- Dataset entries:
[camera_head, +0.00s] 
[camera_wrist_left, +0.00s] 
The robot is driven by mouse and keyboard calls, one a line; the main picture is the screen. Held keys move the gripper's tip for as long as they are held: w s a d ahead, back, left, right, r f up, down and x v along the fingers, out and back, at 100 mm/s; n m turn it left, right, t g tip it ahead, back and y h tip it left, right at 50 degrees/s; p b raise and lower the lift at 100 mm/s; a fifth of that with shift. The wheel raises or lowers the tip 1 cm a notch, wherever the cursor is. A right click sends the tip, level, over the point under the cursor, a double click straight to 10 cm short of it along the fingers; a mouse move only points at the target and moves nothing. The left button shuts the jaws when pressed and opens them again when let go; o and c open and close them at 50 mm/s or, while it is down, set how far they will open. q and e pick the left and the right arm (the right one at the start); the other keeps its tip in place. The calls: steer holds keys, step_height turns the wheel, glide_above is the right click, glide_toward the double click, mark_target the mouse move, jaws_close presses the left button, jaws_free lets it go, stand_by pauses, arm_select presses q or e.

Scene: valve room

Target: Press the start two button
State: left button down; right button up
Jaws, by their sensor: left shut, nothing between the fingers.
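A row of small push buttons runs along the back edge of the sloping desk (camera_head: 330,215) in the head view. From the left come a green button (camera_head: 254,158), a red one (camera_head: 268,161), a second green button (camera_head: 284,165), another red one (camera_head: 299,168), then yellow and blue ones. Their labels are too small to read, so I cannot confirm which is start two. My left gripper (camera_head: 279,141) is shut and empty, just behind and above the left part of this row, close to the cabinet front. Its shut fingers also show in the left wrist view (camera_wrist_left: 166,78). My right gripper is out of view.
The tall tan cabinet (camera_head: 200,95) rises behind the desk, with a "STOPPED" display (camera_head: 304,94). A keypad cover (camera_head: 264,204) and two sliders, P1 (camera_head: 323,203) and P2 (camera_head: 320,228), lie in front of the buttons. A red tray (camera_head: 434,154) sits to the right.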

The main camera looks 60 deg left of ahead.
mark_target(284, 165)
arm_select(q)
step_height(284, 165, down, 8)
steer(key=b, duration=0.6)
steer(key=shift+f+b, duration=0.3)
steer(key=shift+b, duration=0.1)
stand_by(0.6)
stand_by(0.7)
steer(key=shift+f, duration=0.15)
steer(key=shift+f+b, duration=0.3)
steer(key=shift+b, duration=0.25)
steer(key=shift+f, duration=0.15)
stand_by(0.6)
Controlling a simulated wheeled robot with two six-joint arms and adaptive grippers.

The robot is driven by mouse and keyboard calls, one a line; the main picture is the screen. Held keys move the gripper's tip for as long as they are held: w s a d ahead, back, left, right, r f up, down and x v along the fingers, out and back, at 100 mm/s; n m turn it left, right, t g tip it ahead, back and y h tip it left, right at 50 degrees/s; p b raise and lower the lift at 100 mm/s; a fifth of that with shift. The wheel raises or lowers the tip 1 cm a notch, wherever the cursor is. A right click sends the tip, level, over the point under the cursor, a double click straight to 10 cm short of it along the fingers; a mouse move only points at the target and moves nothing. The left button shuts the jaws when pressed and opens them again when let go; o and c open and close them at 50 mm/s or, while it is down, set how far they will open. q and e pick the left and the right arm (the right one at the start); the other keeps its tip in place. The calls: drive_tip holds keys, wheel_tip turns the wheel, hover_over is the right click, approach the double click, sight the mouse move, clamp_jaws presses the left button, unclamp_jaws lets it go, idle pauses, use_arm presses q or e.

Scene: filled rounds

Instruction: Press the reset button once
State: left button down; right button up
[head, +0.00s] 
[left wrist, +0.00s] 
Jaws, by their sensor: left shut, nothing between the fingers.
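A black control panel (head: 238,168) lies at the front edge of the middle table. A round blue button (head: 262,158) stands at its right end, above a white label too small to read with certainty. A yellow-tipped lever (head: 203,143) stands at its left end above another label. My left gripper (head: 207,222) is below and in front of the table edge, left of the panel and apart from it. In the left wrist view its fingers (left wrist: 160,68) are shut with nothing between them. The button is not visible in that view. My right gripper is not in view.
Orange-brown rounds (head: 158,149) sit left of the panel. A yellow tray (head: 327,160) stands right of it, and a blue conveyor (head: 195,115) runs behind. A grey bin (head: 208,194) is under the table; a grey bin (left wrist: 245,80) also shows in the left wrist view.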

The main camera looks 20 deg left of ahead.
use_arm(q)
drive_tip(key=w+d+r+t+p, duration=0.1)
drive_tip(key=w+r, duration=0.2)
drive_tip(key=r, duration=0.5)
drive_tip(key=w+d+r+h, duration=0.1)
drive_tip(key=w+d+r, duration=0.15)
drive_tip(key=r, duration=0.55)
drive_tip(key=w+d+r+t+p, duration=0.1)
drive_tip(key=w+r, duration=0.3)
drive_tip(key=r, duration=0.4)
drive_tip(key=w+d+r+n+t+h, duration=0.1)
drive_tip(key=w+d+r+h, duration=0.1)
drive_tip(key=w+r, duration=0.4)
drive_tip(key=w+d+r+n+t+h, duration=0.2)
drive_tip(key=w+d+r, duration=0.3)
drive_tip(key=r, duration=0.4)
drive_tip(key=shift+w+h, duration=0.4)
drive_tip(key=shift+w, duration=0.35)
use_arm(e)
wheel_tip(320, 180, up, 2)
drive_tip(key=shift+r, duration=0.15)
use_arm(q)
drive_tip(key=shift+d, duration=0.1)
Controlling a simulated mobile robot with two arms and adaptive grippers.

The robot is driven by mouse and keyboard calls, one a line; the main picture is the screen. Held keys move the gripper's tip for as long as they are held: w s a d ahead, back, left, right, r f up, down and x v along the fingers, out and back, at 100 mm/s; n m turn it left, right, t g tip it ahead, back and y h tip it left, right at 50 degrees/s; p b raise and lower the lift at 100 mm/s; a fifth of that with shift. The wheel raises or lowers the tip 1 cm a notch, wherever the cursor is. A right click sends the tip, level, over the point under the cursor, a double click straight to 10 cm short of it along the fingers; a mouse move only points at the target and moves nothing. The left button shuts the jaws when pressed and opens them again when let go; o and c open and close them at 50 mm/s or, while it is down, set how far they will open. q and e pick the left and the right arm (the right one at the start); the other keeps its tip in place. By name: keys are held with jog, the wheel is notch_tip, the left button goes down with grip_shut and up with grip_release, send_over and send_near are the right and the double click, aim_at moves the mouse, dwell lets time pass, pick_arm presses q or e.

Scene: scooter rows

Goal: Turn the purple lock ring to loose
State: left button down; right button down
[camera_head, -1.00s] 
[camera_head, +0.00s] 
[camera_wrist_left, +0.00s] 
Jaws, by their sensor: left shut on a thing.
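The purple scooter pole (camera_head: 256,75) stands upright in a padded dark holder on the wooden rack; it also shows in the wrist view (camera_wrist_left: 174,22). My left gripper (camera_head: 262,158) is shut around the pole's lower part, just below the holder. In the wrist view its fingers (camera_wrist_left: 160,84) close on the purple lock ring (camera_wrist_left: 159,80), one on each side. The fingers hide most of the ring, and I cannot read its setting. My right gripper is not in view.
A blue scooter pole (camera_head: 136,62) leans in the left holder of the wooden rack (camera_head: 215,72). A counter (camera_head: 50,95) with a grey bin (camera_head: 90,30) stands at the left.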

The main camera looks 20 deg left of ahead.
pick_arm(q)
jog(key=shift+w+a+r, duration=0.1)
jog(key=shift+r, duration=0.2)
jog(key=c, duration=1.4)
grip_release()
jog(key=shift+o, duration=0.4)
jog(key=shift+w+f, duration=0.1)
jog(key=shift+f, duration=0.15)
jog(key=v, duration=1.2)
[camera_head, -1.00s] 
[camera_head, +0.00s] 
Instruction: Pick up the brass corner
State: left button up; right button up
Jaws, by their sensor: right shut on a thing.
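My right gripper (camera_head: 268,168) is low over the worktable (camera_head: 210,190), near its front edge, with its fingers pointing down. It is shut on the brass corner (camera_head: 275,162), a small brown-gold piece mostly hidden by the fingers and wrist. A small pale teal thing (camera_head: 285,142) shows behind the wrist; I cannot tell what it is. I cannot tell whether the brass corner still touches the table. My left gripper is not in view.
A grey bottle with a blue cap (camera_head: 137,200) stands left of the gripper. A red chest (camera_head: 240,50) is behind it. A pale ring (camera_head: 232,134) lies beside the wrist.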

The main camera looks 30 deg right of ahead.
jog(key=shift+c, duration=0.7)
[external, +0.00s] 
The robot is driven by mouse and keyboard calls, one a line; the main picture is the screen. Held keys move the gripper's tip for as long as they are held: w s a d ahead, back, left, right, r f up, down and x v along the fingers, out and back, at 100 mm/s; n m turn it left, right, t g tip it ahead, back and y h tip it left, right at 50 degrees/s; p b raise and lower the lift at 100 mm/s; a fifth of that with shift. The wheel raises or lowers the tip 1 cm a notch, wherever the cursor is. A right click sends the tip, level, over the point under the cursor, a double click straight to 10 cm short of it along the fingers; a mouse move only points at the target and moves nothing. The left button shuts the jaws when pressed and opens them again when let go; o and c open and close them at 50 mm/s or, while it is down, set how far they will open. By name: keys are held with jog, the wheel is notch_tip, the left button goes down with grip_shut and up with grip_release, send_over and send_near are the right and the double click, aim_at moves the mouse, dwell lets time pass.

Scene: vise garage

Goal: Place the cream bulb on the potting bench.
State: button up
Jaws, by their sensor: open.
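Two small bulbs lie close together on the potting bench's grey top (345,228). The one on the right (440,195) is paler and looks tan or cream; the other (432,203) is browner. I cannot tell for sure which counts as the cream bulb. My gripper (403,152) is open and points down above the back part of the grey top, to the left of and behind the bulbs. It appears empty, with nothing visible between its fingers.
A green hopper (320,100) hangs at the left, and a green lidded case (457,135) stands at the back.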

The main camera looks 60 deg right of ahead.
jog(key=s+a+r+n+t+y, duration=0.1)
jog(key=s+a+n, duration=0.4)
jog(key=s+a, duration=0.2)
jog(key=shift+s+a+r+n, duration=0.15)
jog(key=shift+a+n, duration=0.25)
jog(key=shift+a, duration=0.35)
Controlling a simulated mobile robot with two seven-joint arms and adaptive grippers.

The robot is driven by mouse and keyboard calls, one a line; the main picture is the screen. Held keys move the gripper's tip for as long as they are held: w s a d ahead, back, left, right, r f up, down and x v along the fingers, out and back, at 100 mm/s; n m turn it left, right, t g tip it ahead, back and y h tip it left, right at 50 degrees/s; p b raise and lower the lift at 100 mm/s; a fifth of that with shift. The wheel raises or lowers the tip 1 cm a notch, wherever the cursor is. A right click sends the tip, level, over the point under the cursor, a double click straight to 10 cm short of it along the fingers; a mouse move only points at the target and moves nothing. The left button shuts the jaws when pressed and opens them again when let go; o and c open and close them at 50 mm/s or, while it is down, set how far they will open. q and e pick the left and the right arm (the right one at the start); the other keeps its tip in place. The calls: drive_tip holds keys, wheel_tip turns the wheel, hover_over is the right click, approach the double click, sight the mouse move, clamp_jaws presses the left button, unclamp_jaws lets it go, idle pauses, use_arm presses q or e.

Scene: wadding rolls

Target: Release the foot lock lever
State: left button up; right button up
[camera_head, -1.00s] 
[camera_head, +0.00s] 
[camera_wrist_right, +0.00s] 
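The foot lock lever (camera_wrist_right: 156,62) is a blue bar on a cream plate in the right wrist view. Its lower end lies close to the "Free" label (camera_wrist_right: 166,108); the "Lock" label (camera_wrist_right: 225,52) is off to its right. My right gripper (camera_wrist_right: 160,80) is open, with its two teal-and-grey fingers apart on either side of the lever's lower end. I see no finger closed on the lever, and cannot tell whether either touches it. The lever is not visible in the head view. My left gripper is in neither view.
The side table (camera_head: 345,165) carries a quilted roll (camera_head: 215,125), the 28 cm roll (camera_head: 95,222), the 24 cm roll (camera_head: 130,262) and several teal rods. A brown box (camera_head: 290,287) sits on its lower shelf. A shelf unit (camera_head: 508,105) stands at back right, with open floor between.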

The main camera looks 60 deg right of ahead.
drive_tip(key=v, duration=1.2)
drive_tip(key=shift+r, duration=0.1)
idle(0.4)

- Challenge:
Where a line in the material above holds "Instruction", copy that line.

- Correct response:
Instruction: Press the reset button once
Instruction: Pick up the brass corner

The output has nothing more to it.